Hal continued doing regional economic development around high-profile events like the Beijing Games and Shanghai World Expo, escorting delegations of US business people keen to access China.
"I would basically spend 10 to 15 days in San Francisco and 10 to 15 days in Beijing
and Shanghai. I did 40 of those trips between 2003 and 2010."
They moved to Hawke's Bay and live in Havelock North where Hal continued creating events.
He attended Rod Drury's Accelerate 2011, inviting along John Wander of Giantstep Angel Network from San Francisco.
The same year Hal organised the Make Social Media Work for You conference and found persuading keynote speakers to New Zealand was not always difficult.
He invited a "social media guru" Californian friend who said: "If you set me up to play Cape Kidnappers I won't charge you a speakers fee."
One hundred attended: 12 from Auckland, 36 from Wellington, 44 from Hawke's Bay and Jon Leland had a great round of golf.
Hal said it was a "good first event" but he took up his "New Zealand job" with the Auckland University of Technology.
He is Program Chair for The Project - thought leadership events focusing on innovation and creativity in technology and business.
In 2014 the theme was Digital Disruption, in 2015 the focus was Taking Innovation Global and this year it is titled Creativity in Business and Beyond, all utilising his network of contacts.
Contacts drive his world.
"You don't burn bridges - why would you unless there is a really negative reason?
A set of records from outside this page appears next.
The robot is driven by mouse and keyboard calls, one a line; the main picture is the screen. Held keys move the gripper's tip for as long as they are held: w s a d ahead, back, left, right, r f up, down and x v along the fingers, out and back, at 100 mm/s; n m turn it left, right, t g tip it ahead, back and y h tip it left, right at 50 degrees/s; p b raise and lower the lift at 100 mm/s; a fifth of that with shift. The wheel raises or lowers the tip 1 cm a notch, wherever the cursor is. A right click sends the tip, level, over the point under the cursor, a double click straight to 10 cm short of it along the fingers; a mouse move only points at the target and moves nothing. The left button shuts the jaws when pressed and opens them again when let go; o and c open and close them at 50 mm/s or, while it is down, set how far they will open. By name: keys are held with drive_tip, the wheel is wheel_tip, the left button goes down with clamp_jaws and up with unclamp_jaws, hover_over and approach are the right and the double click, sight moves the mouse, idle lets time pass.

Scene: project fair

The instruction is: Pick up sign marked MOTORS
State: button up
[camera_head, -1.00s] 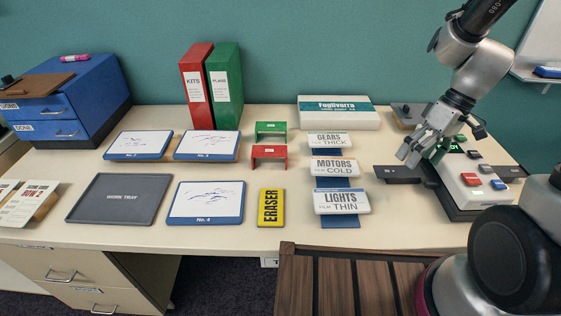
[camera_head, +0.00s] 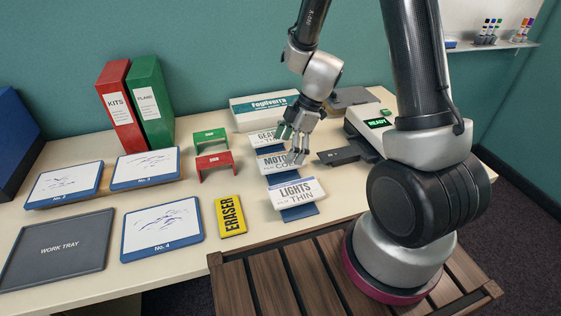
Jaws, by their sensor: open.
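The sign marked MOTORS (camera_head: 274,162) is a white plate with dark lettering on a blue base, in the middle of a column of three signs on the table. The GEARS sign (camera_head: 258,139) is behind it and the LIGHTS sign (camera_head: 294,193) is in front of it. My gripper (camera_head: 292,148) is open and empty, with its fingers pointing down over the right part of the MOTORS and GEARS signs. The fingers hide part of the lettering. I cannot tell whether they touch the MOTORS sign.
A yellow eraser (camera_head: 231,215), red stand (camera_head: 214,160) and green stand (camera_head: 210,136) are left of the signs. The white Fogliverra box (camera_head: 250,113) is behind them. A dark flat piece (camera_head: 338,156) and a device with a READY display (camera_head: 377,122) are to the right.

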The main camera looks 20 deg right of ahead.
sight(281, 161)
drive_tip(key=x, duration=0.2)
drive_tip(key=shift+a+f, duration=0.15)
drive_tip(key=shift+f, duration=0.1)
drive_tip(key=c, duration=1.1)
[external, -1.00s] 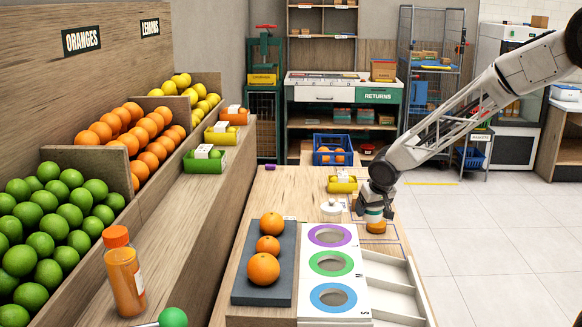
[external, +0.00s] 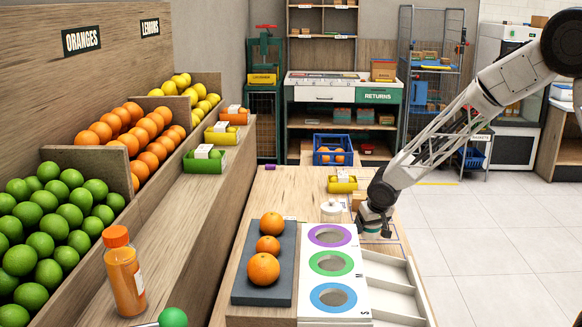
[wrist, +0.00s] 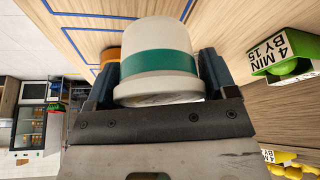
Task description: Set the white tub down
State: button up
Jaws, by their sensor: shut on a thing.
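The white tub with a green band (wrist: 158,62) is between the two dark fingers of my gripper (wrist: 156,78) in the wrist view. My gripper is shut on it. In the external view my gripper (external: 374,216) points down over the right side of the wooden counter, and the tub (external: 372,232) shows just below it, small and partly covered by the fingers. I cannot tell whether the tub's base touches the counter. An orange object (wrist: 111,56) shows partly behind the tub in the wrist view.
A white lidded container (external: 331,209) stands left of my gripper. A panel with purple, green and blue rings (external: 331,250) and a white compartment tray (external: 390,283) lie nearer the camera. A dark board (external: 281,292) holds three oranges. Blue outlines (wrist: 72,42) mark the counter.

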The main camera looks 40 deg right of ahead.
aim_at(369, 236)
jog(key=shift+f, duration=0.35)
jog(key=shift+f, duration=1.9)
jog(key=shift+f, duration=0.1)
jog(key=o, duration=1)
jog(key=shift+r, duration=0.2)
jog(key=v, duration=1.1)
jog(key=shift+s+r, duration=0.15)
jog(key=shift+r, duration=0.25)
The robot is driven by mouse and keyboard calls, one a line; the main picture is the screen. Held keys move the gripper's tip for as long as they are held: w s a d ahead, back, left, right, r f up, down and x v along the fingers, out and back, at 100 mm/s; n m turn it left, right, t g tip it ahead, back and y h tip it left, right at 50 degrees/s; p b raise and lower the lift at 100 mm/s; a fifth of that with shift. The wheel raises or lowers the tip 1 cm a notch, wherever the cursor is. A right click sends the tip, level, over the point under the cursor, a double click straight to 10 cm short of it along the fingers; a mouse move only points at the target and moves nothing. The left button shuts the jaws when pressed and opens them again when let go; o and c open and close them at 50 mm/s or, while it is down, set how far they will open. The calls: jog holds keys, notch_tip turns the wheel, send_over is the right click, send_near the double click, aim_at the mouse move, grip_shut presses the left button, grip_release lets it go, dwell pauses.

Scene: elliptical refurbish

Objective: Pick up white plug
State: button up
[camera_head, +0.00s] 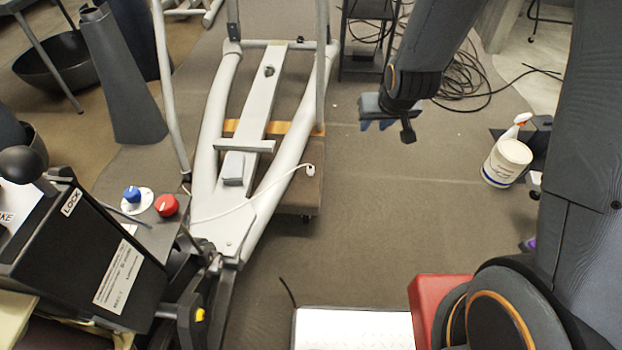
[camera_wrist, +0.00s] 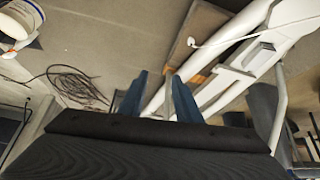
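The white plug (camera_head: 310,169) is at the end of a thin white cord, at the right edge of the elliptical frame (camera_head: 218,185), above a brown wooden board (camera_head: 300,192). I cannot tell whether it touches the board. The plug also shows in the wrist view (camera_wrist: 191,42), up and right of the fingers. My gripper (camera_head: 377,124) is up and right of the plug in the head view, apart from it. Its two blue fingers (camera_wrist: 160,97) are spread with nothing between them.
A white tub (camera_head: 507,162) with a spray bottle stands at the right. Black cables (camera_head: 465,80) lie coiled on the floor at the back.

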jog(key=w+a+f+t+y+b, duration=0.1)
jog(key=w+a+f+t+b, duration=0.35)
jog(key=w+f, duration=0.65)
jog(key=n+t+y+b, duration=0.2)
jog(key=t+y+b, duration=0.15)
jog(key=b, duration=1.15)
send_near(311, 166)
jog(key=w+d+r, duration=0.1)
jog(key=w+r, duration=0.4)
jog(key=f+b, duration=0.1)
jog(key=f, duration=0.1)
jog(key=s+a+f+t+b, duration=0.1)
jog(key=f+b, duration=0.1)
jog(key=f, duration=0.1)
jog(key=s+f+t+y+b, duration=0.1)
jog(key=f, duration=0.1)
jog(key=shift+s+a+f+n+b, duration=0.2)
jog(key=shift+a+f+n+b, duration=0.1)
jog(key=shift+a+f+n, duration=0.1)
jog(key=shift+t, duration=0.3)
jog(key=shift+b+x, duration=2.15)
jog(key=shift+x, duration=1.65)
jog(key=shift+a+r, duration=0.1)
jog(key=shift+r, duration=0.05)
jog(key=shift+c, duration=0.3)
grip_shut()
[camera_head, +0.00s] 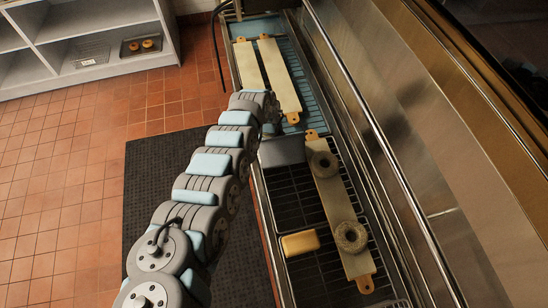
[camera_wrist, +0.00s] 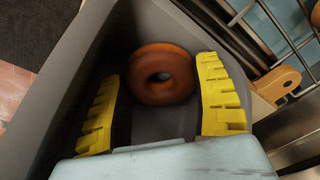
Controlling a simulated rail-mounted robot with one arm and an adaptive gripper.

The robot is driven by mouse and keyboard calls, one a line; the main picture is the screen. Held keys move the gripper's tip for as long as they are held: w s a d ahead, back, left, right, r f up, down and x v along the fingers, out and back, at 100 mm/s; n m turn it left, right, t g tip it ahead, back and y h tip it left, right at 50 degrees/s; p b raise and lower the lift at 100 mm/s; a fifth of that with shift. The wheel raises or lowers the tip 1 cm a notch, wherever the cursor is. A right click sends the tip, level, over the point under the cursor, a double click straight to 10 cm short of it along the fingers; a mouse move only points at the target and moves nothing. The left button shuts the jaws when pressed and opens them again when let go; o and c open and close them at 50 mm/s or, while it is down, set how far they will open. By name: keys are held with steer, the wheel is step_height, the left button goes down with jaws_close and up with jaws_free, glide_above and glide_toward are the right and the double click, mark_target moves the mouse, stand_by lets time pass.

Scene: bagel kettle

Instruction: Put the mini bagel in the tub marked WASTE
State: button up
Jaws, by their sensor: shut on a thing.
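The mini bagel is a brown ring (camera_wrist: 163,53) in the wrist view, lying between the yellow fingers of my gripper (camera_wrist: 160,72). My gripper is shut on it. Grey walls of a tub (camera_wrist: 72,75) surround the bagel and fingers in the wrist view, so both appear inside or just over the tub. I cannot tell whether the bagel touches the tub floor. In the head view a grey tub (camera_head: 283,151) sits beside the end of my arm, partly covered by it. No WASTE marking is readable. My gripper and the bagel are hidden in the head view.
A board (camera_head: 329,190) with two seeded rings lies on the wire rack right of the tub. A yellow block (camera_head: 300,243) sits on the rack. Two bare boards (camera_head: 281,85) lie beyond. A metal rail (camera_head: 365,120) runs along the right. Shelves (camera_head: 90,35) stand far left.

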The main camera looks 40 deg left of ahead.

The only people I've burned bridges with were dishonest, or have tried to do something illegal or unethical."
He said technology such as Skype could not displace spending time with people.
"The past 20 years of my life has been projects that grew out of my business relationships and my networks.
"Business is all about relationships. People move from one company to another, but the relationship remains. If you nourish it and it is important to you, it transcends everything, even being in different countries, and you end up doing more and more business."